In de memorie van toelichting bij het voorliggende wetsvoorstel
spreekt de minister behartenswaardige woorden over de positie van
politieke partijen in het democratisch bestel. De verleiding is groot
om daar nu uitgebreid op in te gaan. Vanwege de tijd zal ik dit niet
doen. Wel past in het kader van dit wetsvoorstel de indringende vraag
inhoeverre politieke partijen hun ook door de minister zo bepleitte
onafhankelijkheid kunnen vasthouden als ze door een forse verhoging
van de subsidiebedragen financieel meer afhankelijk worden van
diezelfde overheid. Het zijn vragen waar politieke partijen niet te
snel voor moeten weglopen. Ook niet als ze vanwege hun mogelijk
precaire financiële huishouding maar al te graag een verhoging van hun
subsidie-inkomsten tegemoet zien. Toegegeven moet worden dat de
minister een punt heeft als hij aangeeft dat door de verruiming van de
subsidiale doelen er meer bestedingsvrijheid voor politieke partijen
ontstaat. Blijft staan het risico van een zekere verstatelijking van
politieke partijen als een belangrijk deel van hun inkomsten bij de
overheid vandaan komt. Zoals bekend hebben we het niet over kleine
bedragen. Zeker niet als we bedenken dat een meerderheid in de Tweede
Kamer besloten heeft de subsidies aan politieke partijen met 50% te
verhogen.
In de voorstellen van de minister zal voortaan niet alleen meer de
verkiezingsuitslag als criterium gelden voor subsidietoekenning, maar
ook het aantal leden dat een politieke partij telt. Mijn fractie is
blij met deze uitbreiding. Dit zijn prikkels die politieke partijen
nodig hebben om ernst te maken van hun ledenwerving. Toen ik daar in
2002 in een debat met toenmalig minister de Vries al een pleidooi voor
voerde, werd dat nog afgedaan met de opmerking dat de overheid geen
lepeltjes hoefde uit te reiken aan een nieuw lid en dat er geen
stimuleringspremie gezet moest worden op het werven van leden voor
politieke partijen (debat 24 januari 2002). Terecht geeft de minister
in de nieuw voorgestelde verdeling wel een zwaarder gewicht aan de
stem van de kiezer. Hij merkt ook op dat de voorgestelde verdeling van
1 op 4 arbitrair is. Dat ben ik met hem eens. Graag geven wij een wat
iets zwaarder gewicht aan het ledental van politieke partijen in de te
hanteren formule voor subsidieverdeling (2/3 tot 1/3 i.p.v. 80%-20%).
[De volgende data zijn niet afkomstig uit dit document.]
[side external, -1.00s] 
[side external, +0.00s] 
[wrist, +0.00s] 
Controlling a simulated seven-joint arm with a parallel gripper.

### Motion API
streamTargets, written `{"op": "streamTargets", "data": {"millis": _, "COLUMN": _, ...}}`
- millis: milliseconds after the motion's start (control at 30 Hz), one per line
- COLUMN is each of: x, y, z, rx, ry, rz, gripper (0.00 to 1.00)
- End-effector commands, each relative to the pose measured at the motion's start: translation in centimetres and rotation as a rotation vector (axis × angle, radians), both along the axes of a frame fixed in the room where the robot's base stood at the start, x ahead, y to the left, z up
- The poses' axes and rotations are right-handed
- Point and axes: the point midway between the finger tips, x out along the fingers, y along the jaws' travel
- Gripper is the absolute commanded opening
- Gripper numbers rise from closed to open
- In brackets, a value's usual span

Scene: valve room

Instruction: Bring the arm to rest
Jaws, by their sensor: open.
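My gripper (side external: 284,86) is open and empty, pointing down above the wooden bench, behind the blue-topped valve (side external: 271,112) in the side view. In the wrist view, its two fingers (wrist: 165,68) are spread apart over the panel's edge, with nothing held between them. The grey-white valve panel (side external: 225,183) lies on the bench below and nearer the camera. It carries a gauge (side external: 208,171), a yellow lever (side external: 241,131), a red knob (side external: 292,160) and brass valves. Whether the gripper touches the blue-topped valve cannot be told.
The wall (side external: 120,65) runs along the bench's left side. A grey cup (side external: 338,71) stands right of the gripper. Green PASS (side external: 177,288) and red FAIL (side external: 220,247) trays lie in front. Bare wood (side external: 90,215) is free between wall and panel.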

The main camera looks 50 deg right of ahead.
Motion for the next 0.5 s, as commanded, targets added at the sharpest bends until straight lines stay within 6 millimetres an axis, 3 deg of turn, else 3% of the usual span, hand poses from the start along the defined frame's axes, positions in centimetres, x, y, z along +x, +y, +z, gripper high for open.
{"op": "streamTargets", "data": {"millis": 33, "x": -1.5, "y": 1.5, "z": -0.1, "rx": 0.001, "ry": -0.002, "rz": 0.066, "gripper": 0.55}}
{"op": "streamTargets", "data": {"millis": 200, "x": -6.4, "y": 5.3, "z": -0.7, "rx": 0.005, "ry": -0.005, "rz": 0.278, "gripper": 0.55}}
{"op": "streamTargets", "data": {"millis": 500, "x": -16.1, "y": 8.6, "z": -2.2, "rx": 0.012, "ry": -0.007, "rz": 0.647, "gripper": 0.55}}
Het zal een nog grotere prikkel zijn voor politieke partijen om
serieus werk te maken van ledenwerving. Mede om die reden heb ik samen
met collega van der Staaij en van der Ham een amendement ingediend.
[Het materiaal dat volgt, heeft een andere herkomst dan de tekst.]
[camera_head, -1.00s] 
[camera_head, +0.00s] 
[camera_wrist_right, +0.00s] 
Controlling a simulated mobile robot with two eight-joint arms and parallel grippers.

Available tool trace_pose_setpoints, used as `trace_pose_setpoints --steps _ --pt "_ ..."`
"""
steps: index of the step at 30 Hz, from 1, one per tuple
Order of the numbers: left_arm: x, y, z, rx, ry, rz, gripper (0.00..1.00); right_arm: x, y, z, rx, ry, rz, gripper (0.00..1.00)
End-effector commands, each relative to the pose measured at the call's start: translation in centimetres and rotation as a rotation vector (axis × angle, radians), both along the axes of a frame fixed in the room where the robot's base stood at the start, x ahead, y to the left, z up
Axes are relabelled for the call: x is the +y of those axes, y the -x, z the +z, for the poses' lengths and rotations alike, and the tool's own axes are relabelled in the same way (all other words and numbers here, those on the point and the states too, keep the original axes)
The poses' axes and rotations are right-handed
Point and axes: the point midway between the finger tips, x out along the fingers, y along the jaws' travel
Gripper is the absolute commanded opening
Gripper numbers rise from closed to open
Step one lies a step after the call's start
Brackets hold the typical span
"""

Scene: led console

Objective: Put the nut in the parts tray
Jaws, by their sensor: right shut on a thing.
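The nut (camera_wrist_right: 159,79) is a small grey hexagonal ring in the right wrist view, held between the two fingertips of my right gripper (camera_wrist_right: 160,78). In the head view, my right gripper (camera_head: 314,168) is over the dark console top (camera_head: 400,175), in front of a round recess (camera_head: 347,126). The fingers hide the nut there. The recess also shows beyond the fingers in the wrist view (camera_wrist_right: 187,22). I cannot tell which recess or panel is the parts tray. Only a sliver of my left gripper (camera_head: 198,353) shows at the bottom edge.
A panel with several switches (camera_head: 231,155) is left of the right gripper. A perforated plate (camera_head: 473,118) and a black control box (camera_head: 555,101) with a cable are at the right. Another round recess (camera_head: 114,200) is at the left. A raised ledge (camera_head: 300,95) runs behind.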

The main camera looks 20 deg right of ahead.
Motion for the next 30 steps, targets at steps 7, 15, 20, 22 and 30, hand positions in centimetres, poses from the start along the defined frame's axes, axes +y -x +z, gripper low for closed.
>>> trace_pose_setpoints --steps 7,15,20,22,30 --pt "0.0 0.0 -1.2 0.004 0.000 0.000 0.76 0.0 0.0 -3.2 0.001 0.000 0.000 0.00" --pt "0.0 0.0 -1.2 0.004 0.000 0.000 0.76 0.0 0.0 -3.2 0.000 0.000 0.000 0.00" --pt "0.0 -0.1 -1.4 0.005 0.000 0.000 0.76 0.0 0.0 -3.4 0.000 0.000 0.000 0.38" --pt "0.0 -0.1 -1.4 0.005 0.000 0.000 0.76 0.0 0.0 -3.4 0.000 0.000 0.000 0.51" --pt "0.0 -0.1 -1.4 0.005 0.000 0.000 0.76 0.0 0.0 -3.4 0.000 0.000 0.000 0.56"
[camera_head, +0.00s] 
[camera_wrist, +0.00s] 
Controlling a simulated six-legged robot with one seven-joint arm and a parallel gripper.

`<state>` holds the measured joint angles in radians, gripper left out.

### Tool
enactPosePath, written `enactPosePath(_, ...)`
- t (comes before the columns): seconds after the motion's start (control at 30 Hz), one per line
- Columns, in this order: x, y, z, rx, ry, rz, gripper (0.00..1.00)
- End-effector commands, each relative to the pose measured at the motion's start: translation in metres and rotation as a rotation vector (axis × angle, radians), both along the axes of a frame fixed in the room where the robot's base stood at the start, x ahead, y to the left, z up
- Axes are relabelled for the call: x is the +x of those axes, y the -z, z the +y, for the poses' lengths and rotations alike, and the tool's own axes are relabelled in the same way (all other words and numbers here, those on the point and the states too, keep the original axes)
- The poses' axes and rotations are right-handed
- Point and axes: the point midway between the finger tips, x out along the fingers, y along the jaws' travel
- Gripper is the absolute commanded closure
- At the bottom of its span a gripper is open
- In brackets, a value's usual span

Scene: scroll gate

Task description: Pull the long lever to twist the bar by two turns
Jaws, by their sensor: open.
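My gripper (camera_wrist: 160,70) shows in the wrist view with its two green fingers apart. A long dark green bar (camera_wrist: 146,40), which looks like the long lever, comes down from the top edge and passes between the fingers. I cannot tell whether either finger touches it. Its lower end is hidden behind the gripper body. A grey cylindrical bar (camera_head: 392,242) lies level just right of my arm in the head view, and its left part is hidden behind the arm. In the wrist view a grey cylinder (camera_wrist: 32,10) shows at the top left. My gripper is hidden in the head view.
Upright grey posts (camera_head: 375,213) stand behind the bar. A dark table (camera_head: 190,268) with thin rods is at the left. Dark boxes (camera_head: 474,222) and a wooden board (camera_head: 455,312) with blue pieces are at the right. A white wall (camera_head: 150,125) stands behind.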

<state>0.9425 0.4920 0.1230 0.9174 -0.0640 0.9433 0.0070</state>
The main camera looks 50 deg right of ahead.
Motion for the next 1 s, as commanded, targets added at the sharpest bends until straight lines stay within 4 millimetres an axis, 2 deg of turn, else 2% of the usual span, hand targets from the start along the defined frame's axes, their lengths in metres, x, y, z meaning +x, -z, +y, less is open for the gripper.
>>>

Ik heb nog wel een vraag over de criteria die worden toegepast om te
beoordelen of iemand daadwerkelijk als lid van een politieke partij
mag meetellen in de zin van de Wetsubsidiëring politieke partijen.
Gesteld wordt ondermeer dat iemand dan tenminste één stem in de
algemene vergadering moet hebben en toegang tot deze vergadering om
aldaar het stemrecht uit te oefenen. Ik ga ervan uit dat een systeem
van getrapte zeggenschap ook onder de definitie zal vallen.
We hebben ook met de SGP en D66 een amendement ingediend om analoog
aan de verhoging van de subsidie voor politiek-wetenschappelijke
instituten de subsidiebedragen voor politieke jongerenorganisaties te
verhogen. Het doet recht aan het grote belang van politieke
participatie door jongeren en de actieve wijze waarop
jongerenorganisaties zich daarvoor inzetten, maar ook wordt hierdoor
voorkomen dat vanwege de maximering van de subsidie door extra
ledenwerving de jongerenorganisaties elkaar onderling beconcurreren.
Ook is het beter om het op deze manier te regelen, dan dat de
jongerenorganisaties voor aanvullende financiering afhankelijk worden
gemaakt van hun moederpartij. Laat ze alstublieft blijven functioneren
als de bekende luis in de politieke pels. Het simpele feit dat in het
regeerakkoord jongerenorganisaties niet genoemd worden in het rijtje
van politieke partijen en hun wetenschappelijke- en
scholingsinstituten vind mijn fractie een te mager argument om nu
niets te doen. Ons amendement is overigens budgettair neutraal. Dat
zeg ik in het bijzonder in de richting van de coalitiepartijen. Ook
staat mijn naam onder een amendement van D66-SGP-ChristenUnie om de
verdeling 2/3 1/3 ook bij de jongerenorganisaties door te voeren.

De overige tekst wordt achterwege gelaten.